Meine erste Erziehung von Geburt an ging nämlich unter den Augen meiner Eltern vor sich und die Lebensweise in der Heimat war eine vom Pfade der Wahrheit abweichende. Daß ich einmal davon frei werden sollte, wagte wohl niemand zu erwarten und konnte auch ich nicht hoffen als unzurechnungsfähiger Knabe unter einem Vater, der dem Götzendienst ergeben war. Da verlor ich meinen Vater und wurde verwaist, und gerade das legte in mir bald den Grund zur Erkenntnis der Wahrheit. Damals nämlich wandte ich mich zum ersten Male dem heilbringenden und wahrhaftigen Worte zu, ich weiß nicht wie, geschah es mehr aus Zwang oder aus eigenem Antrieb. Was hätte ich denn auch mit vierzehn Jahren für eine Unterscheidungsgabe haben sollen? Indes begann von jener Zeit an dieses heilige Wort sogleich eine gewisse Anziehungskraft auf mich auszuüben, weil in ihm eben die allgemeine Vernunft der Menschheit zum vollen Ausdruck gelangt; diese Anziehungskraft äußerte es gleichwohl damals zum ersten Male. Darin nun erblicke ich (wenn auch nicht von jeher, so doch wenigstens jetzt, wo ich darüber nachdenke) ein nicht geringes Kennzeichen der heiligen und wunderbaren Fürsorge für mich, in der Fügung nämlich, daß dies gerade mit diesen Jahren zusammentraf, damit so einerseits alles, was dieser Altersstufe vorausging, insoweit es in Werken des Irrtums bestand, meiner Unmündigkeit und Unvernunft zur Last falle und das göttliche Wort nicht umsonst einer dafür noch nicht empfänglichen Seele überliefert werde, andererseits damit meine Seele, nachdem sie dafür empfänglich geworden, wenn auch nicht erfüllt mit dem göttlichen und reinen Wort, so doch wenigstens der Ehrfurcht gegen dieses Wort nicht bar sei, S. 226 sondern das menschliche und göttliche Wort1 gleichzeitig in mir zur Herrschaft gelange, dieses, indem es mit der ihm eigentümlichen und für mich unaussprechlichen Kraft Hilfe brachte, jenes, indem es Hilfe empfing.
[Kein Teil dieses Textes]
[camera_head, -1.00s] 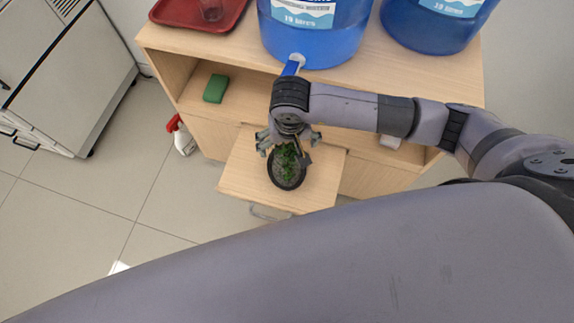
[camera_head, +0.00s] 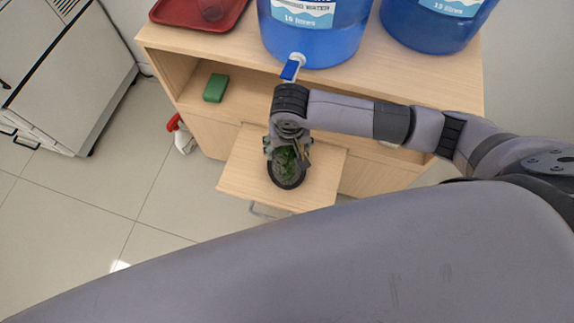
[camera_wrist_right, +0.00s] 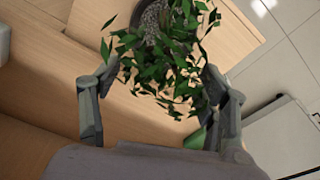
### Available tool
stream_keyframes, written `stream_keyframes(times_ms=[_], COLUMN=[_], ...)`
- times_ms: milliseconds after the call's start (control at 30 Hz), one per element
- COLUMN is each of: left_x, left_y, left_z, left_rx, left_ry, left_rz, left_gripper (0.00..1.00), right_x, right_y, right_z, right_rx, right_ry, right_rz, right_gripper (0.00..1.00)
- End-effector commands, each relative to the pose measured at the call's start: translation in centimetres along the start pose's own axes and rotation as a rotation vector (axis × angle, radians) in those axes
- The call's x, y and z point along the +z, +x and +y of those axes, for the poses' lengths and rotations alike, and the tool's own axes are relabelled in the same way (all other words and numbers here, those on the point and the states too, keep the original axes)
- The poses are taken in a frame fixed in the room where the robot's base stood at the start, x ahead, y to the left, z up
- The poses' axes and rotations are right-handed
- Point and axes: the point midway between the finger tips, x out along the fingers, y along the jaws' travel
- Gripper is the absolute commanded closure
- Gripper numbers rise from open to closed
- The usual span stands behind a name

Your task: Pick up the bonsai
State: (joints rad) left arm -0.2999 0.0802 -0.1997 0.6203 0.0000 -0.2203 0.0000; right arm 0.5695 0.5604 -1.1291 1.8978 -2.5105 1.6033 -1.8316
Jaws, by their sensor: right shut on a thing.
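The bonsai (camera_head: 285,168) has green leaves and a dark round pot. It is on the light wood pull-out board (camera_head: 240,176) at the front of the cabinet. My right gripper (camera_head: 287,150) is over it from above, shut on its foliage. In the right wrist view the leaves of the bonsai (camera_wrist_right: 165,62) fill the space between the two fingers of my right gripper (camera_wrist_right: 160,95), with the pot behind them. Whether the pot still touches the board is hard to tell. My left gripper is not in view.
Blue water jugs (camera_head: 315,35) stand on the cabinet top, one tap just behind my right wrist. A red tray (camera_head: 190,12) is at the back left. A green box (camera_head: 215,88) is on the shelf. A spray bottle (camera_head: 181,135) stands on the floor, left of the cabinet.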

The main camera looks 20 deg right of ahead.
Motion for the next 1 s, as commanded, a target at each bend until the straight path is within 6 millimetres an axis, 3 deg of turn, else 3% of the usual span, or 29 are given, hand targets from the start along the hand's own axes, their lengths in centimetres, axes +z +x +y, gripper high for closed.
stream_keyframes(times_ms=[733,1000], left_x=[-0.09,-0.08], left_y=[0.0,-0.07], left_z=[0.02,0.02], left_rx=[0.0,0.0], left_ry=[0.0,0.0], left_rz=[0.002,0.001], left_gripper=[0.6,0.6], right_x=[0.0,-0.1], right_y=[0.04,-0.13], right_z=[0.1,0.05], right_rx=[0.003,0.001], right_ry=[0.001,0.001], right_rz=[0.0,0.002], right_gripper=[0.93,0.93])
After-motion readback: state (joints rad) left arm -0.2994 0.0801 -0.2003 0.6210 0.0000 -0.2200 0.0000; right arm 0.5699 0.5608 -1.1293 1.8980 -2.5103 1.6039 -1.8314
Diese Erwägung nun ist es, die mich gleichzeitig mit Freude und Furcht erfüllt, indem mich einerseits der Gedanke an diese Führung erhebt, andererseits aber die Furcht beschleicht, ich möchte trotz dieser großen Gnadenerweisungen gleichwohl mein Ziel nicht erreichen.
Doch ich habe mich unvermerkt bei diesem Teil meiner Rede zu lange aufgehalten. Ich möchte allerdings die wunderbare Führung zu diesem Mann ausführlich auseinandersetzen, trotzdem aber will ich mich am Anfang beeilen und kurz fassen um zu den folgenden Punkten zu gelangen, nicht als ob ich glaubte dem, der es so gefügt hat, den Tribut des Preises oder des Dankes und der Huldigung, so wie ich es schulde, darbringen zu können (ich müßte ja als anmaßend erscheinen, wenn ich diese Bezeichnungen gebrauchte und doch nichts Würdiges zu sagen wüßte), sondern weil ich mir vorkomme wie einer, der einfach eine Aufzählung macht oder ein offenes Bekenntnis ablegt oder wie man sonst die Sache zutreffender bezeichnen kann.
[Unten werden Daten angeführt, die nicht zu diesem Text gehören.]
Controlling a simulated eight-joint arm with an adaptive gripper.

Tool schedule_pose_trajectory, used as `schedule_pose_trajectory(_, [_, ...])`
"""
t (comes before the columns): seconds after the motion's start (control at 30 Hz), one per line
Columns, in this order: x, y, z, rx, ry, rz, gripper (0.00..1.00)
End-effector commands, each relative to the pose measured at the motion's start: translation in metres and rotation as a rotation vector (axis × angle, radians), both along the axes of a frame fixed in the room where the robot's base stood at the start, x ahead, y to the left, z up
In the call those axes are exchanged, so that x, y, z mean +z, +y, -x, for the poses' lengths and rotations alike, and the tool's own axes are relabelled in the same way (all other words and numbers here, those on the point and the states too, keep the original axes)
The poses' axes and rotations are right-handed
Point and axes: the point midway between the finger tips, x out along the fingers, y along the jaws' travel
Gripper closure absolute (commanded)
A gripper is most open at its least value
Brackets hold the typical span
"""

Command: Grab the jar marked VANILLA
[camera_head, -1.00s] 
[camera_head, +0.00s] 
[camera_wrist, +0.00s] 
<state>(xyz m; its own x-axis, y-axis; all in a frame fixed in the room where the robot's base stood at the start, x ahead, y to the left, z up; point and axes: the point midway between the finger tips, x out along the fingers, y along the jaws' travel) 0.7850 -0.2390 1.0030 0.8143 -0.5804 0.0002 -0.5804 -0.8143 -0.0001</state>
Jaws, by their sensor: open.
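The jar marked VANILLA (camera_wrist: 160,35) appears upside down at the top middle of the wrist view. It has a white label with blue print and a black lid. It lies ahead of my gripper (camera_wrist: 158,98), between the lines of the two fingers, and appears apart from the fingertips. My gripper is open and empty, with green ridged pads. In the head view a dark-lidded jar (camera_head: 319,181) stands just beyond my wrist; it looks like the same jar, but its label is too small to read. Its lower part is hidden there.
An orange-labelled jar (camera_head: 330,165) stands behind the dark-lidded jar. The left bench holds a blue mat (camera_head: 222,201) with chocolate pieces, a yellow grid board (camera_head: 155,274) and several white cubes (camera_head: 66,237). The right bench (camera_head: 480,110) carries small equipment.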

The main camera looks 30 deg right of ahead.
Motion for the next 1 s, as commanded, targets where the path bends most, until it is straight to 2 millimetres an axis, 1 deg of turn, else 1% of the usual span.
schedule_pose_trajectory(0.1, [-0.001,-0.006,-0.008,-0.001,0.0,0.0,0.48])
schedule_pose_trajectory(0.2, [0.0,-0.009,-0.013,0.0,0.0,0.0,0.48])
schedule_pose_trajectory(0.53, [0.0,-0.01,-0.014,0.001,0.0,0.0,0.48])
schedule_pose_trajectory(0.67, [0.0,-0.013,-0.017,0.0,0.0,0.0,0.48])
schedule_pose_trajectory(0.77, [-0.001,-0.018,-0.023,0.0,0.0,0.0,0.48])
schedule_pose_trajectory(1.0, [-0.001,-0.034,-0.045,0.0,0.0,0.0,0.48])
Meine Mutter, die von meinen Eltern allein zurückgeblieben war um für mich zu sorgen, beschloß mir jene allgemeine Ausbildung geben zu lassen, wie sie bei Knaben von edler Herkunft und Erziehung von jeher üblich war, und mich außerdem noch zu einem Redner in die Schule zu schicken, weil ich eben ein Redner werden sollte. Ich besuchte diese Schule auch wirklich, und die damaligen Sachverständigen versicherten, daß ich es in nicht gar langer Zeit zum Redner bringen werde. Ich dagegen kann das nicht gerade behaupten und möchte es auch nicht tun. Es bestand auch kein Grund für diese Annahme, auch fehlte es noch an jeder S. 227 Voraussetzung zu den Beweggründen, die mich auf meine gegenwärtige Laufbahn zu führen vermochten. Indes stand mir wachsam zur Seite der himmlische Erzieher und wahrhaftige Vormund, ohne daß meine Angehörigen daran dachten oder ich selbst darnach verlangte, und gab einem meiner Lehrer einen Gedanken ein — dieser Lehrer war lediglich damit beauftragt mich in der lateinischen Sprache zu unterrichten, nicht daß ich es darin hätte zur Meisterschaft bringen sollen, sondern damit ich auch in dieser Sprache nicht ganz und gar unbewandert sei; zufällig aber hatte er auch einige Kenntnis in der Rechtswissenschaft — dieses nun gab er ihm in den Sinn und ließ mich durch ihn ermuntern mir die Kenntnis des römischen Rechtes anzueignen. Und das tat der Mann mit großer Beharrlichkeit. Ich aber ließ mich überreden, mehr aus Gefälligkeit gegen den Mann als aus Vorliebe für jenen Wissenszweig. Er nahm mich also als Schüler an und begann den Unterricht mit großem Eifer. Dabei ließ er eine Äußerung fallen, die sich an mir im höchsten Grade bewahrheitet hat, die Kenntnis des Rechtes werde für mich die vorteilhafteste Ausstattung auf dem Lebenswege sein (so lautete wörtlich sein Ausdruck), sei es nun, daß ich als Anwalt in den Gerichtshöfen oder sonst als Redner auftreten wollte. Das waren seine Worte, und er bezog sich damit auf die menschlichen Verhältnisse; mir aber scheint es geradezu, daß er die Wahrheit vorhergesagt hat in einem Anflug von Begeisterung, die mehr von Gott kam als seinem eigenen Gedankenkreis entsprang.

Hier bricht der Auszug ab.